Connect with us

Nasional, kabartangsel.com – Sikap Menteri Koordinator Bidang Kemaritiman, Luhut Binsar Pandjaitan (LBP) yang ‘ngotot’ tehadap keputusannya melanjutkan mega-proyek reklamasi  teluk Jakarta menjadi tanda tanya besar bagi ketua Sekolah Tinggi Ilmu Ekonomi Ahmad Dahlan (STIEAD) Jakarta, Mukhaer Pakkanna.

“Ada permainan apa di balik itu?” ujar Mukhaer Pakkanna yang juga Ketua Asosiasi Fakultas Ekonomi dan Bisnis Perguruan Tinggi Muhammadiyah (AFEB PTM) dalam keterangan tertulisnya yang diterima redaksi kabartangsel.com.

Mukhaer mengatakan, fakta mengonfirmasi 85 persen wilayah Jakarta ini dikuasai pemodal kakap.

“Di balik amburadulnya penanganan reklamasi teluk Jakarta, justru pemodal kakap tertawa lebar menunggu durian runtuh,” bebernya.

Advertisement

Merujuk konsultan properti Knight Frank, ujar Mukhaer, bahwa Jakarta ini telah dinobatkan peringkat tertinggi dalam perkembangan dari 30 kota lain di dunia. Global Cities Index (2015) meliputi perkembangan pasar real estate di kota-kota besar dunia.
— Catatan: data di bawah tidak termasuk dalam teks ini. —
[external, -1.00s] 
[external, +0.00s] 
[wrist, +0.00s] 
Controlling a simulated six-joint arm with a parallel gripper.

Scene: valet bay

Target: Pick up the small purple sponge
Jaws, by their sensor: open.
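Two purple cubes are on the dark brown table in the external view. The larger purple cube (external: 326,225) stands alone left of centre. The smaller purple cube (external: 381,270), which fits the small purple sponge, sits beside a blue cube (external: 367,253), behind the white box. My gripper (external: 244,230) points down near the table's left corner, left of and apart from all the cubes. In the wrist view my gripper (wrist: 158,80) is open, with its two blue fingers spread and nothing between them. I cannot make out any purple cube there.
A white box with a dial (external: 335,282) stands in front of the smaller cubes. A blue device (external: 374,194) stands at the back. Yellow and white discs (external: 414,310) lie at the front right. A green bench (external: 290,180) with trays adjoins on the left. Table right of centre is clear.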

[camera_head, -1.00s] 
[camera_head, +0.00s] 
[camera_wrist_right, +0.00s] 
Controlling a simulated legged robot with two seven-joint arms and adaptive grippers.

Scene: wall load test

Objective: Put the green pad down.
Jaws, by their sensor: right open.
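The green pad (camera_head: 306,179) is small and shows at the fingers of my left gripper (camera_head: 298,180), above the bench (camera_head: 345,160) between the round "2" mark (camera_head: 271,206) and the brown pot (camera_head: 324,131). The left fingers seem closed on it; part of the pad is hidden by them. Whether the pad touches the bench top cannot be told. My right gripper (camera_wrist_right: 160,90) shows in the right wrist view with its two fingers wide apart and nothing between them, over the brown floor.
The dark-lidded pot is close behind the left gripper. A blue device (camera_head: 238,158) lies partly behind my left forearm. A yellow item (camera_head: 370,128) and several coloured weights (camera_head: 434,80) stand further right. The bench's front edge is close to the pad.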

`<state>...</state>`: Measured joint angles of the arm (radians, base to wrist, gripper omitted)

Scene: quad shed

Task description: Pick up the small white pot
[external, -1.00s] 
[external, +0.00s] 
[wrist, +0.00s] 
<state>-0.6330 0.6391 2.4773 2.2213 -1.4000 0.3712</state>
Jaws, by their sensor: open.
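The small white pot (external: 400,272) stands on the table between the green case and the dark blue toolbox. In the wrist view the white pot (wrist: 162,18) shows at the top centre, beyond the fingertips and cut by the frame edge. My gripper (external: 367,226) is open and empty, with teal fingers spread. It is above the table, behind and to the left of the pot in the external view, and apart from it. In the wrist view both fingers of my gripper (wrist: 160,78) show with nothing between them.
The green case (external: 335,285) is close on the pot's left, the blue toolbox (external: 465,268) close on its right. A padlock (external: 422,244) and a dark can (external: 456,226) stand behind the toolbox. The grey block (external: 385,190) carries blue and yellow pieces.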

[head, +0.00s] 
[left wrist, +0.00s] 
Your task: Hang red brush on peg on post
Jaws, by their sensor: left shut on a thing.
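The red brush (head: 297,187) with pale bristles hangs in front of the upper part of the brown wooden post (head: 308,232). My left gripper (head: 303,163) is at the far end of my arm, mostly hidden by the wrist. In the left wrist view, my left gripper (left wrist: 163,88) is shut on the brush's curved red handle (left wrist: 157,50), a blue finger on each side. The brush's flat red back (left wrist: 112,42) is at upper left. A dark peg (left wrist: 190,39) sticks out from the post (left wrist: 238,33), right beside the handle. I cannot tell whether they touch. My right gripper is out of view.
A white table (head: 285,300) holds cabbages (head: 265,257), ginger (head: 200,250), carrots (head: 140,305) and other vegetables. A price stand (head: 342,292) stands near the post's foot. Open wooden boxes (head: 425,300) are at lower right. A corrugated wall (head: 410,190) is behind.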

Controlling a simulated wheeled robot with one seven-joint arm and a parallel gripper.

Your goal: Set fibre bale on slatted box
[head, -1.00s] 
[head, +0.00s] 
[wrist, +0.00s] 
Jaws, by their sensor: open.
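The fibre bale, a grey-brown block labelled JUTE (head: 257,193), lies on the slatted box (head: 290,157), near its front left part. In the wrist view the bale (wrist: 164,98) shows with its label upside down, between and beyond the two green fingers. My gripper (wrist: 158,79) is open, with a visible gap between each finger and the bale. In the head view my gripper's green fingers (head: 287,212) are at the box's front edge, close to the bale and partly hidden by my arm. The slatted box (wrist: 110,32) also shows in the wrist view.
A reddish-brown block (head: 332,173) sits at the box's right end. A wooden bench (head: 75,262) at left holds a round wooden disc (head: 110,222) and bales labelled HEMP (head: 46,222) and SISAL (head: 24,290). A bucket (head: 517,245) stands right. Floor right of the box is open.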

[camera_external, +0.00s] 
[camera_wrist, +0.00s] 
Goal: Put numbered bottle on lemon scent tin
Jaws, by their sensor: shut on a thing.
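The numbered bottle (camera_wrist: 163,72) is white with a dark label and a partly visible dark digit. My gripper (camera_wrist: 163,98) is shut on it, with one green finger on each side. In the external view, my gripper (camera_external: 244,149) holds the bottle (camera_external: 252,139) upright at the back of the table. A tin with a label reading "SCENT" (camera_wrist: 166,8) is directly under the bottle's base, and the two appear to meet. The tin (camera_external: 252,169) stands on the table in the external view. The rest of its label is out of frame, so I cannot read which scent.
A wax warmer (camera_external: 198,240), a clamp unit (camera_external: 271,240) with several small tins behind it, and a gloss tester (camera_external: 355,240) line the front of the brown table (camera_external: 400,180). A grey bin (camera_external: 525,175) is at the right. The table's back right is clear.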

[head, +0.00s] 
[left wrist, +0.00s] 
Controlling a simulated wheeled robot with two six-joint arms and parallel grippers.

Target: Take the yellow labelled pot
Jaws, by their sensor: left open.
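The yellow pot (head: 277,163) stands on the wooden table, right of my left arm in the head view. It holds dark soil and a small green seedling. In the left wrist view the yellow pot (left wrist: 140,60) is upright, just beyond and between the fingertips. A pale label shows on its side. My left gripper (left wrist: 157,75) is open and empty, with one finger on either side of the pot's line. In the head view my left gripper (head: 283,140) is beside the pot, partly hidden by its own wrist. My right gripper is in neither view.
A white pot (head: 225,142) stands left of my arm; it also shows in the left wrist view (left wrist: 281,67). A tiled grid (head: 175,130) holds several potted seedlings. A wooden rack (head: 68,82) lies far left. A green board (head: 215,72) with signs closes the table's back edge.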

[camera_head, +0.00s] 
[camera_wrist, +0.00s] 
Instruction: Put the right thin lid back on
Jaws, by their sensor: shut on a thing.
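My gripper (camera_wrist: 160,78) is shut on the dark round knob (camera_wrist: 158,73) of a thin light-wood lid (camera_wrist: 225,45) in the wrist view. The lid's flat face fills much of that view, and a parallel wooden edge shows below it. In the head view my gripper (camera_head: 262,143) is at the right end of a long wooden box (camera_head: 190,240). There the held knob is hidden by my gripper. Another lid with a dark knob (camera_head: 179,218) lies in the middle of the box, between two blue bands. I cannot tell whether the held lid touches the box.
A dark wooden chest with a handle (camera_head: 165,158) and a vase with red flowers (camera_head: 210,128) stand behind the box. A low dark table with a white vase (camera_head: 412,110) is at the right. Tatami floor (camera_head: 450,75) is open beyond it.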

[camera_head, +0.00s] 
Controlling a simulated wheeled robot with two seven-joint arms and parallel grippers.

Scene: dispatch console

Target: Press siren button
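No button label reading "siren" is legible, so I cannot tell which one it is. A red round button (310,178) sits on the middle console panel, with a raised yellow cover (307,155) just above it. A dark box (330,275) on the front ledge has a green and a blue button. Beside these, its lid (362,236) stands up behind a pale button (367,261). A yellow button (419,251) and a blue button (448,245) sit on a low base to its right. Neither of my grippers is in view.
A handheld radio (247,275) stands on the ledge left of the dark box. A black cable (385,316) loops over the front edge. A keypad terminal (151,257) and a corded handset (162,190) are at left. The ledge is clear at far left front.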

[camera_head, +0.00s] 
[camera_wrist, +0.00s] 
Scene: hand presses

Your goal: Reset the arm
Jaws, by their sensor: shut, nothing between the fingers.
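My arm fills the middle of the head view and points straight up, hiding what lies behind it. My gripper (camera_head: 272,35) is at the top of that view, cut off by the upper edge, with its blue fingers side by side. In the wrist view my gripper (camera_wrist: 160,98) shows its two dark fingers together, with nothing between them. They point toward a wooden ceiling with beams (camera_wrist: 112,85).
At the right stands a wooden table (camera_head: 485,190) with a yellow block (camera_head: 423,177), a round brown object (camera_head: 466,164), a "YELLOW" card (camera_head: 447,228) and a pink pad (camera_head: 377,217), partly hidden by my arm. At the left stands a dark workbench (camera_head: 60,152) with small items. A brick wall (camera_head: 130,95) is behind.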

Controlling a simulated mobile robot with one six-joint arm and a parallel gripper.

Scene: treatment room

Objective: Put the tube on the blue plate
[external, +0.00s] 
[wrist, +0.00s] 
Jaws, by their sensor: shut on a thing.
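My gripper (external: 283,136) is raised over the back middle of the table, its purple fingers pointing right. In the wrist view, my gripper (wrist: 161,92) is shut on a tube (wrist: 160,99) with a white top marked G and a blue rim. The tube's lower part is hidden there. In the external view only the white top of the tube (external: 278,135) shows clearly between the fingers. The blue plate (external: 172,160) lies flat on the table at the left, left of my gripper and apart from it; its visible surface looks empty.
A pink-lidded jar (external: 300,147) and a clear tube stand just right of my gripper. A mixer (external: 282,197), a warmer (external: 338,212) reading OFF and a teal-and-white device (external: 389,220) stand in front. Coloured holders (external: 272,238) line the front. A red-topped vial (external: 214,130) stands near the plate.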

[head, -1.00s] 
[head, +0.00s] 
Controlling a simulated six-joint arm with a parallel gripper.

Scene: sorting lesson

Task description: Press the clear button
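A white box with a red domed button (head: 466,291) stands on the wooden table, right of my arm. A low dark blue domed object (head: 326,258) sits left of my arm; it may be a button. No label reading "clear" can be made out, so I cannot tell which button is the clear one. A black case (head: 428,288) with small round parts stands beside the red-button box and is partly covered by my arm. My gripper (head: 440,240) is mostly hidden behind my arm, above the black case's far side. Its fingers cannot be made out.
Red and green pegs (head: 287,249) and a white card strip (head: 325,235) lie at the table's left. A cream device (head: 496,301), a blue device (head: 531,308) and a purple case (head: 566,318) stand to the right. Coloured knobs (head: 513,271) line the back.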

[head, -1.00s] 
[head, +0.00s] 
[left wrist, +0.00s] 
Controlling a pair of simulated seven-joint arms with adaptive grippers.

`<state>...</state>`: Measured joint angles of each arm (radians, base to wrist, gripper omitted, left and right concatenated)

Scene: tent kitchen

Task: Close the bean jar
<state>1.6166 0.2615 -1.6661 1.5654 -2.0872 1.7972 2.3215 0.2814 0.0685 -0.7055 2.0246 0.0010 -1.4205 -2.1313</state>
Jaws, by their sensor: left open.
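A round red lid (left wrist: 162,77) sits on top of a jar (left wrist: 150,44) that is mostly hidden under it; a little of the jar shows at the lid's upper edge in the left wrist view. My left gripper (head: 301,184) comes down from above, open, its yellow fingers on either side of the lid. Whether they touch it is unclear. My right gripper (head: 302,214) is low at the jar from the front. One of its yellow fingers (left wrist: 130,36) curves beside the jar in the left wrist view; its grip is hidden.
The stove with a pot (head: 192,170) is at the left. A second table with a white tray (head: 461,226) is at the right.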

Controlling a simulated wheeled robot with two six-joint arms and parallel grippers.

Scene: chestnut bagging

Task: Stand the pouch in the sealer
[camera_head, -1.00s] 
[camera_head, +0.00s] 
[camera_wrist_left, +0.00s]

Lebih lanjut, Ia menjelaskan bahwa konsekuensinya adalah warga miskin kota menjadi korban penggusuran lahan, bahkan secara biadab. Demikian juga, lahan di kawasan penyangga Jakarta juga dikuasai oleh pengembang properti raksasa yang menggandeng asing.

Sehingga, menurut Mukhaer ngototnya Menteri LBP harus dilawan, bukan semata wacana, tapi harus dengan pressure.

“Data yang saya sampaikan di atas membuktikan bahwa reklamasi itu hanya akan melipatgandakan keuntungan bagi para pemilik modal raksasa dan kaum berada, bukan masyarakarat Jakarta, bukan kaum nelayan yang selalu dijerat lingkaran setan kemiskinan,” papar Mukhaer.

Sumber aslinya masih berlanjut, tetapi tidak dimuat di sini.